'Ghislaine Maxwell and Jeffrey Epstein abuse fuelled my teenage drug addiction', accuser claims
It’s more than 20 years since Carolyn (only using her first name in court) was at Ghislaine Maxwell and Jeffrey Epstein’s Palm Beach home. Yet, in court, she still described the house in the present tense.
It no longer stands, demolished in the years since, but in Carolyn's mind it is ever present. Her testimony to the court would suggest it always will be.
She says she was 14-years-old and desperate for money when she first went there. She was taken by her friend Virginia Roberts-Giuffre, who would go on to accuse Prince Andrew of sexual assault - claims he has always categorically denied.

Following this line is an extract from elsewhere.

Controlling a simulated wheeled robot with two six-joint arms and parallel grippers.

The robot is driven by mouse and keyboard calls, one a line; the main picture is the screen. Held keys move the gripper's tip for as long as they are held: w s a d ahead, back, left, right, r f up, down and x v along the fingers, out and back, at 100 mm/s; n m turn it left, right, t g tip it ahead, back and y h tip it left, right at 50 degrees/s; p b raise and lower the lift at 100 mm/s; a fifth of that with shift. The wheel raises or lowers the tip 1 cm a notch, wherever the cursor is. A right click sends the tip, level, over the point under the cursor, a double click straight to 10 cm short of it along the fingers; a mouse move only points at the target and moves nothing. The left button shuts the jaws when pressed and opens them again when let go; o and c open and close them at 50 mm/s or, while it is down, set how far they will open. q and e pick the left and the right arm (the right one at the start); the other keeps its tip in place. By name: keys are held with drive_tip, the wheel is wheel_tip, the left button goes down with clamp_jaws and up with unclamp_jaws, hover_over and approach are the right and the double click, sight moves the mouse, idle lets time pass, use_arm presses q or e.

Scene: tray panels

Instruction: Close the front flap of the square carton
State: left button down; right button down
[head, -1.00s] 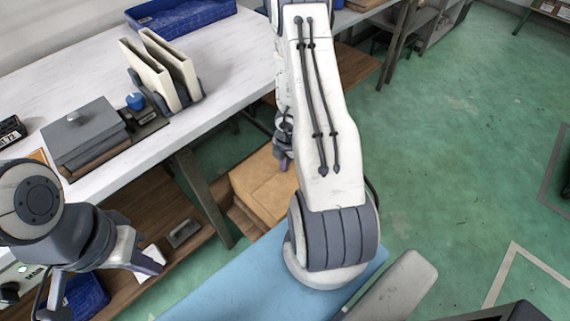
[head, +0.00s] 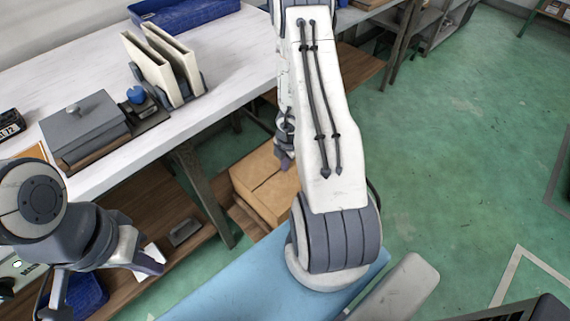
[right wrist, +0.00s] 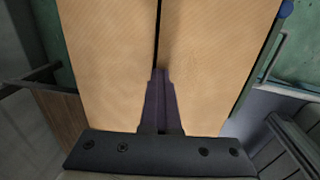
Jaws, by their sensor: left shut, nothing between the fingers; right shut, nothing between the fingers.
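The square carton (head: 262,193) is tan cardboard and stands low beside the white table, partly hidden by my right arm. Its top shows two panels with a narrow dark seam between them. In the right wrist view the left panel (right wrist: 105,60) and right panel (right wrist: 210,60) look nearly flat. I cannot tell which is the front flap. My right gripper (head: 285,163) is shut and empty at the carton's top; in the right wrist view its fingers (right wrist: 160,75) lie over the seam. Contact is unclear. My left gripper (head: 152,264) is shut and empty at lower left, away from the carton.
The white table (head: 225,70) holds a grey box (head: 85,128), upright cream folders (head: 165,65) and a blue tray (head: 185,12). A table leg (head: 203,190) stands left of the carton. A wooden shelf (head: 150,205) runs underneath.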

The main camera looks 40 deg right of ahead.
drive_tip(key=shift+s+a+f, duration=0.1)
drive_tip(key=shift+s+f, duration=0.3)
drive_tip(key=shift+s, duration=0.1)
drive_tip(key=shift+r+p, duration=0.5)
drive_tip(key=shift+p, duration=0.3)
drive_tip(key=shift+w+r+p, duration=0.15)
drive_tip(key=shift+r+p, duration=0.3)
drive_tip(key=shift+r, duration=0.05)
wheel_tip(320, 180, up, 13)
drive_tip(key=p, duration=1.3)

“I said okay because I was going to make a lot of money,” she told the court.
During a day in the witness box, Carolyn’s testimony was graphic and gritty.
She needed the money to buy drugs, partly due to the abuse she had endured since the age of four, she said.
The abuse she claims at the hands of Maxwell and Epstein fuelled her addiction and her need for their money.
As a result, over four years she visited two to three times a week.
Carolyn said when she was 14, she told Ghislaine Maxwell she was too young to persuade her alcoholic mother to get a passport and travel with the pair.
Even so, she would be booked to visit when Maxwell and Epstein were heading to town, she said.
As the bookings mounted she grew more comfortable, she told the court, and would take her clothes off ahead of sexually explicit massage sessions - some alone with Epstein, at times with others present.
She told the court the woman she called Maxwell, because she couldn’t pronounce her first name, touched her breasts, hips and bottom complimenting her on a “great body”.
Carolyn would get $300 (£227) on her own but $600 (£453) if she took a friend, the court heard.
When she was 16-years-old, Carolyn said she tried to break the cycle and ran away to Georgia with her boyfriend and got pregnant - but still went back.
“I was so young when I had my baby, I needed money to buy stuff,“ she told the jury, but went on to describe how Epstein then asked if she had younger friends she could send round.
“That’s when I realised I was too old,” Carolyn said. She was 18.
Maxwell has denied charges she groomed underage girls for Epstein, who killed himself in jail in 2019. Her lawyers say the government is making her a scapegoat for Epstein’s sex crimes.